We come now to the point respecting the rent business. This we regard as a mere subterfuge and a very diaphanous one at that, employed to cover up the means of the husband under the guise of a conveyance to the wife, and resembles in some of its incidents Miller's case , 120 Mo. 466, 25 S.W. 378.
II. The effect of the execution sale and deed to plaintiff was to transfer to her all the right, title, interest and estate of Joseph P. Wagner in the lot in litigation, burdened, however, with the cloud cast upon that title by the fraudulent conveyance to his wife. With this cloud removed, as it ought to be, she can read her title clear to whatever interest Wagner had in the property.

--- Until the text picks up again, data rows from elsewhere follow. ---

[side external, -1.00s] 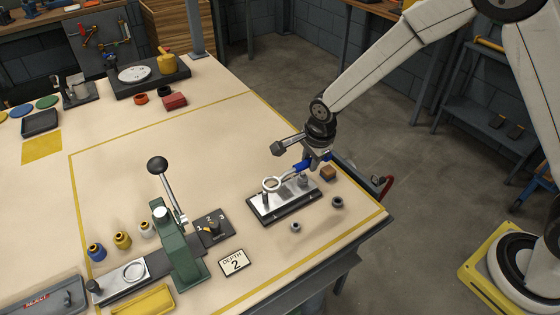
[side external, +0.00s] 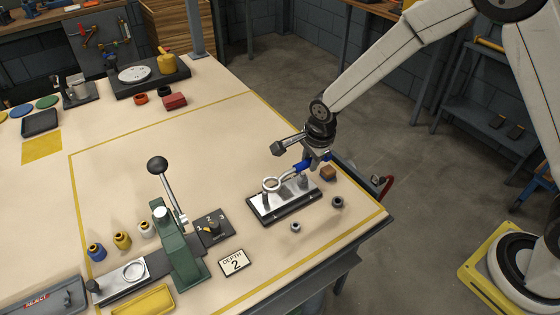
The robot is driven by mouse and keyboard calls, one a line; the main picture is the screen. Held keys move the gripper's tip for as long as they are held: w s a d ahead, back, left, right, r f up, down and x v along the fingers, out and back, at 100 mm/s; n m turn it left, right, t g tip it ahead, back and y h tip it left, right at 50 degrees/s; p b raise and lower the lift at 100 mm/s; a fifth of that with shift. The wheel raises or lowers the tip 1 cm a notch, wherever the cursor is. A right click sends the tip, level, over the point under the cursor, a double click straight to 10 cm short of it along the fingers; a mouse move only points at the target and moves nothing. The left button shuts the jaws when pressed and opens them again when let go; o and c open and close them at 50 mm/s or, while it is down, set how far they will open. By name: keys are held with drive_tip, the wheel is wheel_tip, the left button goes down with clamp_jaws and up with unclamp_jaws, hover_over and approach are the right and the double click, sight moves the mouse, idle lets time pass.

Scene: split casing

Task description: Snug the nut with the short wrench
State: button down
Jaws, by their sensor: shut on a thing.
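My gripper (side external: 312,158) is shut on the blue handle of the short wrench (side external: 302,167), above the right part of a metal plate on a black base (side external: 284,201). The wrench's ring end (side external: 271,184) points left and sits over the left post of the plate. Whether the ring is around a nut there or just above it, I cannot tell; the nut is hidden or too small to make out. A second post (side external: 304,181) stands on the plate's right side, below the gripper.
Two small loose nuts (side external: 295,227) (side external: 337,202) lie on the table in front of the plate. A brown block (side external: 328,173) is to its right. The table behind the plate is clear.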

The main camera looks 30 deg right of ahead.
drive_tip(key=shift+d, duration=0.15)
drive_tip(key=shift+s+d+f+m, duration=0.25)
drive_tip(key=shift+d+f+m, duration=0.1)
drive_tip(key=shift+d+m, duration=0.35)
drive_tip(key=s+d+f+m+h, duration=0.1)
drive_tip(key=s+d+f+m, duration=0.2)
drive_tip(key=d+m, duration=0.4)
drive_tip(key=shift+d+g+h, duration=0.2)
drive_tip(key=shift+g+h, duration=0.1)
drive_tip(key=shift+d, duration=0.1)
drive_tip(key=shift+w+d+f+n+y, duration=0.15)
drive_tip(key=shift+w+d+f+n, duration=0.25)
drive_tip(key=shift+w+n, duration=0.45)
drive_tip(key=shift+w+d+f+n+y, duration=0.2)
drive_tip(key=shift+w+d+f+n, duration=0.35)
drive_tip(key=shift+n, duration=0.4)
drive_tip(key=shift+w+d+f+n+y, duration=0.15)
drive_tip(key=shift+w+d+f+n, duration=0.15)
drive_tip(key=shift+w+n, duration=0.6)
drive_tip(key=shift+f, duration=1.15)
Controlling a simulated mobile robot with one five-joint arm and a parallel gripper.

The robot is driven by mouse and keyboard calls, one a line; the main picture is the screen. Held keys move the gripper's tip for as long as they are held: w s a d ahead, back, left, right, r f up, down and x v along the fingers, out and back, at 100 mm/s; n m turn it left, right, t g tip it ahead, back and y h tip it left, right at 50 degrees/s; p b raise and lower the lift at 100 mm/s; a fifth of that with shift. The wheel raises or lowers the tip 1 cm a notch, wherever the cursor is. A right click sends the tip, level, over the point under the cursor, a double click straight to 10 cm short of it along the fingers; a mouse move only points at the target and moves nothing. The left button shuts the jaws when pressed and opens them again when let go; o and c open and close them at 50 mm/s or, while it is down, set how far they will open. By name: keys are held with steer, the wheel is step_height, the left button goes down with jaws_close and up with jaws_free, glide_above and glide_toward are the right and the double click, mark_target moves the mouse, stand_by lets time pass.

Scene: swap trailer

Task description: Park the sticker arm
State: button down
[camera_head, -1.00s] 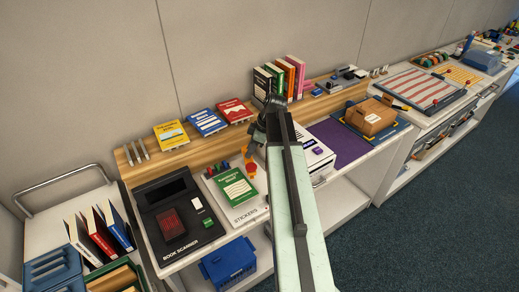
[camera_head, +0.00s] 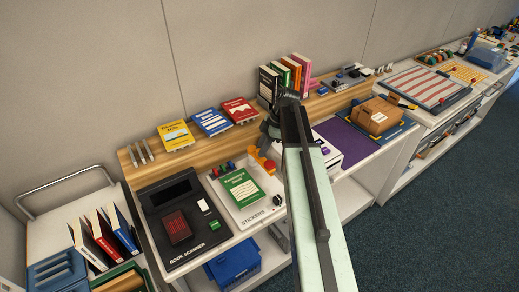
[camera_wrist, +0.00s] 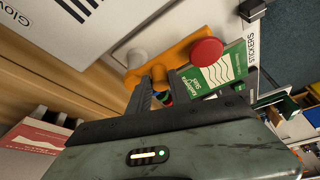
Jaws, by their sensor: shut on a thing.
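The sticker station is a white tray (camera_head: 262,213) marked STICKERS, with a green book (camera_head: 243,188) lying on it. The orange sticker arm (camera_head: 262,161) is at the tray's back right corner. In the wrist view the orange sticker arm (camera_wrist: 178,52) carries a round red knob (camera_wrist: 206,52) at one end and a pale round piece near the other. My gripper (camera_wrist: 160,76) is shut on the orange arm between these two. The exact contact is partly hidden by the fingers. In the head view my arm hides most of the gripper.
A black book scanner (camera_head: 183,225) stands left of the tray. A white machine (camera_head: 328,151) stands close on the right, partly behind my arm. Books stand on the wooden shelf (camera_head: 196,152) behind. A blue crate (camera_head: 233,264) is below.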

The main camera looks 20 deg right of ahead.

We have been cited to the case of Woodard v. Mastin, 106 Mo. 324, 17 S.W. 308, as announcing a different rule, and we are asked to follow that case, which declares that a plaintiff creditor who buys at an execution sale does not get the land he buys, but only the right to have his debt and interest satisfied out of the land, as well as his costs and attorney's fees, etc., etc. We are constrained to disapprove the ruling in that case, not regarding it as sound. Under its teachings the only risk a fraudulent debtor would run would be, not the loss of the land he had fraudulently acquired, but only the debt he originally owed, interest, costs, and attorney's fees. Such a ruling, it seems, would be productive of bad and unwarranted results.
III. Defendant Mason in his answer does not allege that he is a "purchaser in good faith without notice." See Holdsworth v. Shannon, 113 Mo. 508, 21 S.W. 85; Conn. Mut. Ins. Co. v. Smith, 117 Mo. 261, 22 S.W. 623.
If Mason is indeed a purchaser in good faith, then the only interest plaintiff acquired by reason of the execution sale, was the right of subrogation to the $ 1,250 note, and interest, less the payment made by Mason of $ 229.93, which went to satisfy the deed of trust.
In order that the lower court may conform its action to the foregoing views, we reverse the decree and remand the cause. All concur.